### Data block

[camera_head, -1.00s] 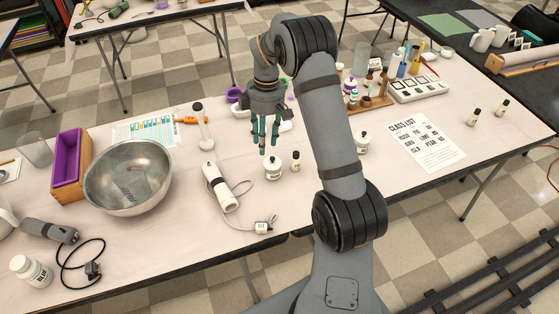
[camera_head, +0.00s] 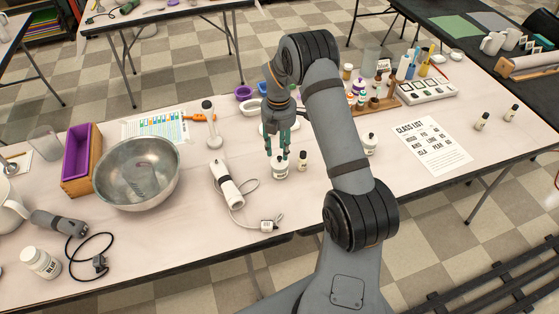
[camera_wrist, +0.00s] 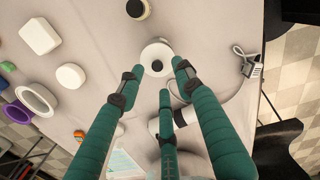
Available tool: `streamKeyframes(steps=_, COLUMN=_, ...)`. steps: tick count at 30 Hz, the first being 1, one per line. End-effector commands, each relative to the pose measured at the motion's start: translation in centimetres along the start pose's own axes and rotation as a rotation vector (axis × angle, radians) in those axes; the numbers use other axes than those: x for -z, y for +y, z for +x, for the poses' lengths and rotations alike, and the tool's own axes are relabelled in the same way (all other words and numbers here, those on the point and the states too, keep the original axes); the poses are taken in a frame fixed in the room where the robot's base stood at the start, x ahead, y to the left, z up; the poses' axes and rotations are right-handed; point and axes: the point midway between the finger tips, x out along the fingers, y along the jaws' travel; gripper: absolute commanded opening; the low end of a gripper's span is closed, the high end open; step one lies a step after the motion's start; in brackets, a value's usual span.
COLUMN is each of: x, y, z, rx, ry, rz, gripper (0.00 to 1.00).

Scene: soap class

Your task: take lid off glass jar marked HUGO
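A white lidded jar (camera_head: 280,170) with a dark label stands upright near the table's front edge; the name on it is too small to read. Its round pale lid with a dark knob (camera_wrist: 157,57) shows in the wrist view. My gripper (camera_head: 278,153) points down just above this jar, its green fingers open and empty. In the wrist view, the spread fingertips (camera_wrist: 157,80) are near the lid, with no clear contact.
A small dark-capped bottle (camera_head: 302,161) stands close to the jar's right. A white corded device (camera_head: 229,187) lies to its left, with a metal bowl (camera_head: 137,174) farther left. A rack of bottles (camera_head: 376,104) and a class list sheet (camera_head: 431,145) are on the right.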

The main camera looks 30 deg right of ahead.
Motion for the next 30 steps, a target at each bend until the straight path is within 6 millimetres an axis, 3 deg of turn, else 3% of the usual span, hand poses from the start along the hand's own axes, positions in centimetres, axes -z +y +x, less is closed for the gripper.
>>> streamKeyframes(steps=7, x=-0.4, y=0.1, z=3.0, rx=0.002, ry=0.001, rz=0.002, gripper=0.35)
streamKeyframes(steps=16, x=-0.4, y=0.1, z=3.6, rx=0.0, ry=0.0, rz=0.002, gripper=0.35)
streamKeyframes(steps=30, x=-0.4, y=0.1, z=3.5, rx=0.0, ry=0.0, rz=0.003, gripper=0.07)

### Problem description
List every line above that contains the word "centimetres".

### Completed exercise
Available tool: `streamKeyframes(steps=_, COLUMN=_, ...)`. steps: tick count at 30 Hz, the first being 1, one per line. End-effector commands, each relative to the pose measured at the motion's start: translation in centimetres along the start pose's own axes and rotation as a rotation vector (axis × angle, radians) in those axes; the numbers use other axes than those: x for -z, y for +y, z for +x, for the poses' lengths and rotations alike, and the tool's own axes are relabelled in the same way (all other words and numbers here, those on the point and the states too, keep the original axes); the poses are taken in a frame fixed in the room where the robot's base stood at the start, x ahead, y to the left, z up; the poses' axes and rotations are right-handed; point and axes: the point midway between the finger tips, x out along the fingers, y along the jaws' travel; gripper: absolute commanded opening; the low end of a gripper's span is closed, the high end open; step one lies a step after the motion's start; in brackets, a value's usual span.
Motion for the next 30 steps, a target at each bend until the straight path is within 6 millimetres an axis, 3 deg of turn, else 3% of the usual span, hand poses from the start along the hand's own axes, positions in centimetres, axes -z +y +x, less is closed for the gripper.

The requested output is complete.